[Instruction]
Omit any picture, and return the remaining data exactly as written.

[Information shown]
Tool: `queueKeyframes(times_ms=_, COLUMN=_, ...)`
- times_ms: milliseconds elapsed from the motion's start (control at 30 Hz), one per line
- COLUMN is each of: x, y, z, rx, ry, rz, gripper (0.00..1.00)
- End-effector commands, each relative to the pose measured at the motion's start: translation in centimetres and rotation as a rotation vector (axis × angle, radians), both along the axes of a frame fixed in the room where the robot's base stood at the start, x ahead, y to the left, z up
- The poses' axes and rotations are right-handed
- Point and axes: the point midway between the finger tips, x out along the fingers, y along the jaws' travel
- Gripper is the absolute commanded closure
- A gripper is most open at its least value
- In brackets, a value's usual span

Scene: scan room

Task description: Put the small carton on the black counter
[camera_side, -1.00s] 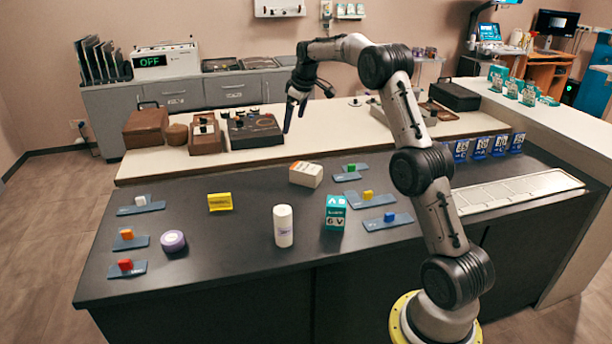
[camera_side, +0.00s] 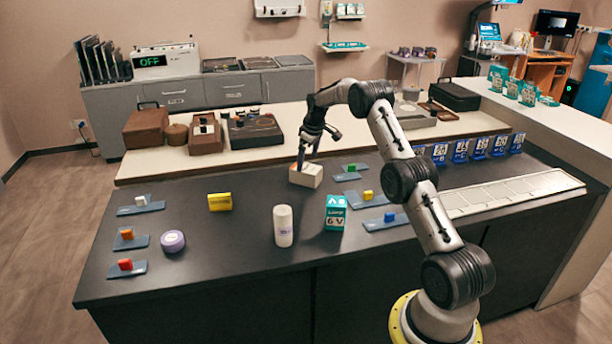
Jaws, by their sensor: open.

[Final answer]
Tool: `queueKeyframes(times_ms=_, COLUMN=_, ...)`
- times_ms: milliseconds elapsed from the motion's start (control at 30 Hz), one per line
- COLUMN is each of: x, y, z, rx, ry, rz, gripper (0.00..1.00)
- End-effector commands, each relative to the pose measured at the motion's start: translation in centimetres and rotation as a rotation vector (axis × angle, radians), both along the axes of a frame fixed in the room where the robot's base stood at the start, x ahead, y to the left, z up
- The poses' axes and rotations are right-handed
- Point and axes: the point midway between the finger tips, x out along the fingers, y along the jaws' travel
- Gripper is the absolute commanded closure
- A gripper is most open at its least value
- In brackets, a value's usual span

Scene: scan room

Task description: Put the small carton on the black counter
[camera_side, -1.00s] 
[camera_side, +0.00s] 
Jaws, by their sensor: open.

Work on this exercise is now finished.